Mallorca-Residenten haben es gut: Im Insel-Alltag werden sie an vielen Stellen deutlich weniger zur Kasse gebeten als etwa Urlauber. Und das trotz der Intervention der Europäischen Union, die im September 2016 die unterschiedlichen Tarife für Einheimische und Gäste beim Roten Blitz anmahnte. Die Eisenbahngesellschaft Tren de Sóller reagierte damals umgehend und schaffte den Residentenrabatt ab. Inzwischen gibt es mehrere Vielfahrerkarten, Rabattaktionen an einzelnen Tagen sowie Rabatte für die Bewohner der vier Orte, durch die der Zug fährt, also Palma, Bunyola, Sóller sowie ausnahmsweise Fornalutx.

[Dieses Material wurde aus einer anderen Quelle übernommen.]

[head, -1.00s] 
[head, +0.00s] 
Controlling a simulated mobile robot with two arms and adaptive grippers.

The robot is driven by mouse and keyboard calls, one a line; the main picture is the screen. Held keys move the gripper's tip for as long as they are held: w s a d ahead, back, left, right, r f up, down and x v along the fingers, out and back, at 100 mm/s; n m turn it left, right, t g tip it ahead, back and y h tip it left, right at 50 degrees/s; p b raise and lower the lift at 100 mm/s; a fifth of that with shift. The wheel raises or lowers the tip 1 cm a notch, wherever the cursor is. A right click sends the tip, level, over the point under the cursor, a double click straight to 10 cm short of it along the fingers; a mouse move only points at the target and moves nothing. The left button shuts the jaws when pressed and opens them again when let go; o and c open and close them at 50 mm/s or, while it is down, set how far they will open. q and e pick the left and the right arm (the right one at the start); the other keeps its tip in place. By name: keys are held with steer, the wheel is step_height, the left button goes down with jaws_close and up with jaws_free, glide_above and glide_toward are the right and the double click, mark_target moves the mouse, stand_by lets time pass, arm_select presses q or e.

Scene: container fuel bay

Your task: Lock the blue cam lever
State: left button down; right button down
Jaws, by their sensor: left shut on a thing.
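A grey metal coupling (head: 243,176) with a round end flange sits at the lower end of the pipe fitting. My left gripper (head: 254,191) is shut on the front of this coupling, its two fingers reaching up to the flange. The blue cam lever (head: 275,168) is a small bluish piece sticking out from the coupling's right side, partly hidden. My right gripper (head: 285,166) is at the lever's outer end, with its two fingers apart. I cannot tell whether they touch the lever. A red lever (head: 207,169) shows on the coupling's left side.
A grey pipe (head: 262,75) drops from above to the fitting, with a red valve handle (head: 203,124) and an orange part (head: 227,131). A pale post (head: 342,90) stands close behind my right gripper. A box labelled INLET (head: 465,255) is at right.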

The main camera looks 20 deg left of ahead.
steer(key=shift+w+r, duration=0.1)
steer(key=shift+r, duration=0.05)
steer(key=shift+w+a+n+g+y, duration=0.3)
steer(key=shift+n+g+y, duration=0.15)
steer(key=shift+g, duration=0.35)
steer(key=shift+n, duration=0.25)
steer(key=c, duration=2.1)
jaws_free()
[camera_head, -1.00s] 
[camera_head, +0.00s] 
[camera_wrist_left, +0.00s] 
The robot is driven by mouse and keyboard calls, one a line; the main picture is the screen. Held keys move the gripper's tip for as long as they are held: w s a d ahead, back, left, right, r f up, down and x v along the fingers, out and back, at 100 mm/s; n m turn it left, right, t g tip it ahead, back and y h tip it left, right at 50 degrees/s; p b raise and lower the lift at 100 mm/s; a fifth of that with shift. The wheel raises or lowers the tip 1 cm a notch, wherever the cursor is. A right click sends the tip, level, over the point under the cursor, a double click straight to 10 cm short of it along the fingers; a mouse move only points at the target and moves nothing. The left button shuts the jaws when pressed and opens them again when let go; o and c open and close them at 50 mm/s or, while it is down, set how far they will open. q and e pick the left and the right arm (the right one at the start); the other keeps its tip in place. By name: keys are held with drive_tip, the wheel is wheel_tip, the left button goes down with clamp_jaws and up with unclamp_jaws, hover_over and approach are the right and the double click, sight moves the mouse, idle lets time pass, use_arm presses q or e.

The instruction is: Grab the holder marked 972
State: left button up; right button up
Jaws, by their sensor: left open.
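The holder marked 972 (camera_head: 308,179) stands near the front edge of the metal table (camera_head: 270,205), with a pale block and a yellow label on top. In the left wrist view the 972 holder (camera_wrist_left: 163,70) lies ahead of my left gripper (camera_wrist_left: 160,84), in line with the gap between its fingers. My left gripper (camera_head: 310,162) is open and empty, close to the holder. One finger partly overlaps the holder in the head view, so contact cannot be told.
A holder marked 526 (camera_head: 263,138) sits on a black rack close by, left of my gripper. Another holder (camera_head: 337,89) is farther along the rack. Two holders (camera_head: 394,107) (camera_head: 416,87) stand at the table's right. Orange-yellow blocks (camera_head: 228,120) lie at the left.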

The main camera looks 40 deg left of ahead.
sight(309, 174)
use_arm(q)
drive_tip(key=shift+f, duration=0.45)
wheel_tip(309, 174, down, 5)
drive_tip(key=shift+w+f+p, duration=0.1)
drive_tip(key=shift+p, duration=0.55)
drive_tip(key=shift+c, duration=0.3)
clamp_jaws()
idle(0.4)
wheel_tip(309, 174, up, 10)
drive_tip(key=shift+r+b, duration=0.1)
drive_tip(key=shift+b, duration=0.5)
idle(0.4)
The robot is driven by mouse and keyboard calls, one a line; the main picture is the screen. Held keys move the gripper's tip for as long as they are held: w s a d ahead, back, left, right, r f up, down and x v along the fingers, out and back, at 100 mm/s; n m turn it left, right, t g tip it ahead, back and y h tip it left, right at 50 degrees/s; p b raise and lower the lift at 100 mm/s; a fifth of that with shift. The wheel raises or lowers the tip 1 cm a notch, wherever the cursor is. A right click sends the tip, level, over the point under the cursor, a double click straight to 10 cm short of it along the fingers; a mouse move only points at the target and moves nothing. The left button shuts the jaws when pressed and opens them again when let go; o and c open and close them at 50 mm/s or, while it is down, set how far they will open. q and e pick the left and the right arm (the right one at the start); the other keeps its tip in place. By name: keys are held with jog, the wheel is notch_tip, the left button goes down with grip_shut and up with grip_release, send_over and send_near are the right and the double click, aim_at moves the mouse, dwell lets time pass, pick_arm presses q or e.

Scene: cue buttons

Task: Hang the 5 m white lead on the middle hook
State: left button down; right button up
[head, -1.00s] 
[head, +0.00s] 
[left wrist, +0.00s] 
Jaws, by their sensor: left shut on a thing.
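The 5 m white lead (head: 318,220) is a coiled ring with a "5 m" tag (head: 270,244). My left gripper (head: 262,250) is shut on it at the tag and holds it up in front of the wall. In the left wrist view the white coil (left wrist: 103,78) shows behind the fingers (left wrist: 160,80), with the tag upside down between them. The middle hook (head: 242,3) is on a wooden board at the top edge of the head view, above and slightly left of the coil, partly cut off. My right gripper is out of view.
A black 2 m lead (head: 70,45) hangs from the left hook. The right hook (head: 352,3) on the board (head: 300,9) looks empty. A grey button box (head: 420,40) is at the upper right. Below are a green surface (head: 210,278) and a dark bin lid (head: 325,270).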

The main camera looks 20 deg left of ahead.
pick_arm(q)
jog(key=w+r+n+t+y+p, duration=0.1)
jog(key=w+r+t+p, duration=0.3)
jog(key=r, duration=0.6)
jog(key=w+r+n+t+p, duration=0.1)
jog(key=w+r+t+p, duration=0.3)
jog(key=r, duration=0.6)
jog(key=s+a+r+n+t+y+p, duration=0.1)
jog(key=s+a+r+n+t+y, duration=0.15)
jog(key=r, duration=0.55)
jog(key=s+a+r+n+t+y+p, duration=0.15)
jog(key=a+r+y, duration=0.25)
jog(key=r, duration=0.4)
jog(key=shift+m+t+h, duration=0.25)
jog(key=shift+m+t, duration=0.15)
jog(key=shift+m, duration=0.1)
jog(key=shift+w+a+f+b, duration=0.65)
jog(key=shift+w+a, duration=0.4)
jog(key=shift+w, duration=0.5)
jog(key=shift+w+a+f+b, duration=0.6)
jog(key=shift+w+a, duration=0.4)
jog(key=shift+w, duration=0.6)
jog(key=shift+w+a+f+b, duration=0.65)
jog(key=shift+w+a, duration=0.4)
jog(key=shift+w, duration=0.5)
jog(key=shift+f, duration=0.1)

Für Aufsehen sorgte in der vergangenen Woche eine Preiserhöhung bei den Taxifahrten in der Stadt Palma. Alle Fahrgäste, die nicht im Besitz einer tarjeta intermodal oder einer tarjeta ciudadana sind, zahlen nun einen Flughafenzuschlag von 4,40 Euro statt 2,90 Euro. De facto wird das natürlich vor allem Urlauber treffen. Zwar kann sich jeder - auch wenn er nicht in einer Gemeinde auf Mallorca gemeldet ist - seit der Rüge der EU für den Roten Blitz zumindest die tarjeta intermodal besorgen, in der Praxis weiß das allerdings kaum ein Urlauber. Und die meisten dürften bei ein paar Tagen Inselurlaub auch Besseres zu tun haben, als sich am Bahnhof in die Schlange einzureihen und eine Karte zu beantragen.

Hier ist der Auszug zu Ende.